Mistisme Bambu dan Satu Milyar
Mahfud Aly
[Bamboo Enthusiast]
*****
Saya bercita-cita jadi bambu atau kelapa. Kaya manfaat. Tetapi terkadang saya ingin jadi pisang. Tak mati sebelum berbuah. Sekali tak apa, asal memberi manfaat maksimal.
Meski riset hari ini, cavendis bisa berbuah dua kali. Ada caranya. Rahasia saja.
Dua Minggu lalu, saya sua sahabat. Ia warga keturunan Cina. Tetapi ia itu unik. Sukanya pada bambu. Bukan bambu biasa. Ini lebih ke mistis. Ia cerita, sering habiskan waktu dari rumpun bambu satu ke rumpun bambu lainnya.
Untuk apa?
Cari bambu unik.
Ada khasiatnya.
Saya tertawa.
Tetapi saat ia begitu serius.
Memperlihatkan coretan-coretan di buku hariannya.
Ia hafal tiap bentuk dan kegunaan.
Saya tercengang.
Ia ceritakan pengembaraannya.
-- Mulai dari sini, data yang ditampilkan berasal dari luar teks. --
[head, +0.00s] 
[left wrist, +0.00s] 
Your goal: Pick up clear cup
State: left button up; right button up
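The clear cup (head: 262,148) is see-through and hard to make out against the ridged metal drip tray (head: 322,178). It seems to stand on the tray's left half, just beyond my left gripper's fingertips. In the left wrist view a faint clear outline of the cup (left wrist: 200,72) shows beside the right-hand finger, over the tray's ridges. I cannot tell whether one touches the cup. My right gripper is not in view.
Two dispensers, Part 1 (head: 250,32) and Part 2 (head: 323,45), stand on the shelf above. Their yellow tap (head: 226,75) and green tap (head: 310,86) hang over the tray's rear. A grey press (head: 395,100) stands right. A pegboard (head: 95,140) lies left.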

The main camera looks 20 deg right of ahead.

Mencari bambu unik.
Dan...
Dor!
Saya kaget.
Saya kagum.
Saat ia cerita berapa harga untuk sepotong bambu uniknya.
Satu milyar.
Gendeng.
Satu milyar, Je.
Dibelikan cotton Bud dapat berapa biji: hihihi!
Dibelikan buku teman penulis gurusiana. Wow! Perpusda sudah!
Nah, saya makin tertarik. Saya minat ilmu dan mitos yang melingkupinya. Menarik. Sungguh!
Mari kita pecicili satu persatu.
Bismillah!

Patel Lele.
Wow!
Nama yang unik.
Susah juga cari ini.
Tapi saya pernah sua.
Bahkan satu pohon Patel lele semua.
Di tempat yang angkernya luar biasa.
Kini raib, entah kemana.

Junjung Drajat.
Saya gak begitu mengerti soal ini.

Pring Sabdo. Pernah suatu tapi lupa milik siapa.
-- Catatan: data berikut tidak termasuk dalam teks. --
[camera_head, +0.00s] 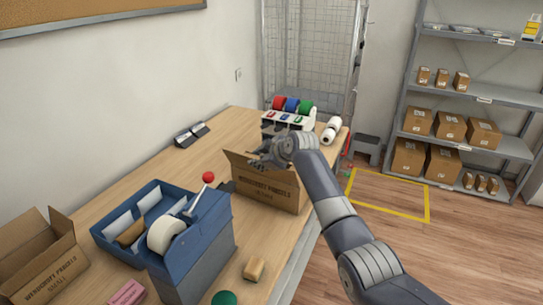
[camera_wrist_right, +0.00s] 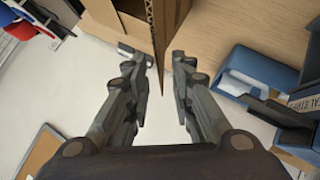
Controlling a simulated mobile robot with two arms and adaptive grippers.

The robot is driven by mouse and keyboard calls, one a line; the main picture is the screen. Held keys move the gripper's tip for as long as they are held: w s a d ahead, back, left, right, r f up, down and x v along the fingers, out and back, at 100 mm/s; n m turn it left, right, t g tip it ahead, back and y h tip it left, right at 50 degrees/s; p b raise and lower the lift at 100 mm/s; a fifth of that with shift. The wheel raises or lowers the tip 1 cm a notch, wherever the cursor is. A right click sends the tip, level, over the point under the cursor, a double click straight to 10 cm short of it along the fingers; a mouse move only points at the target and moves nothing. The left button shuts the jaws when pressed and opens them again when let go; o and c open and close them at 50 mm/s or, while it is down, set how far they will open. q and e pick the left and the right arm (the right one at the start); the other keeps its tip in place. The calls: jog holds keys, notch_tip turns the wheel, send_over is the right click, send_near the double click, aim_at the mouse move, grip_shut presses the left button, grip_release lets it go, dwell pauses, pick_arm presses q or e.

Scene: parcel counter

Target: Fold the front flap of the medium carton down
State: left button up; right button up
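The medium carton (camera_head: 268,190) stands on the table with printed lettering on its near side. A raised flap (camera_head: 243,162) shows at its top left. My right gripper (camera_head: 262,159) is at the carton's top edge, and its arm hides part of the carton's right side. In the right wrist view the two fingers (camera_wrist_right: 160,75) are apart. The carton's flap (camera_wrist_right: 163,40), seen nearly edge-on, reaches between them. I cannot tell whether either finger touches it. The carton's open inside (camera_wrist_right: 128,28) shows beside the flap. My left gripper is not in view.
A small open carton (camera_head: 40,262) is at the far left. A tan block (camera_head: 254,269) lies near the front edge. Colored rolls (camera_head: 292,105) stand behind.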

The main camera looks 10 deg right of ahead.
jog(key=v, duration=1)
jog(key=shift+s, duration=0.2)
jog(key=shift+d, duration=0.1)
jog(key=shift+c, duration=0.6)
Oh ya, ini milik Mbah A. Orang sakti. Katanya.

Carang gantung. Di belakang rumah banyak beginian.

Pancoran Mas.
Belum paham saya. Perasaan banyak juga di barongan.

Bambu ikat raga. Gak paham.

Temu Ros gantung. Pernah ketemu.

Bambu combong. Bambu lubang.

Bambu Badar. Entahlah.

Bambu kembar Siam. Gak tahu.

Meraga Sukma.

Bambu menjunjung langit. Entahlah.

bambu Buntet.

Pring pethuk (sua). Bertemu bambu. Yang paling diburu. Terkenal sungguh. Harganya mahal gila.

Ini bambu paling bermanfaat. Barakallah.

Ini bambu gila. Budaya. Biasanya di pasar malam di lapangan kecamatan. Hihihi!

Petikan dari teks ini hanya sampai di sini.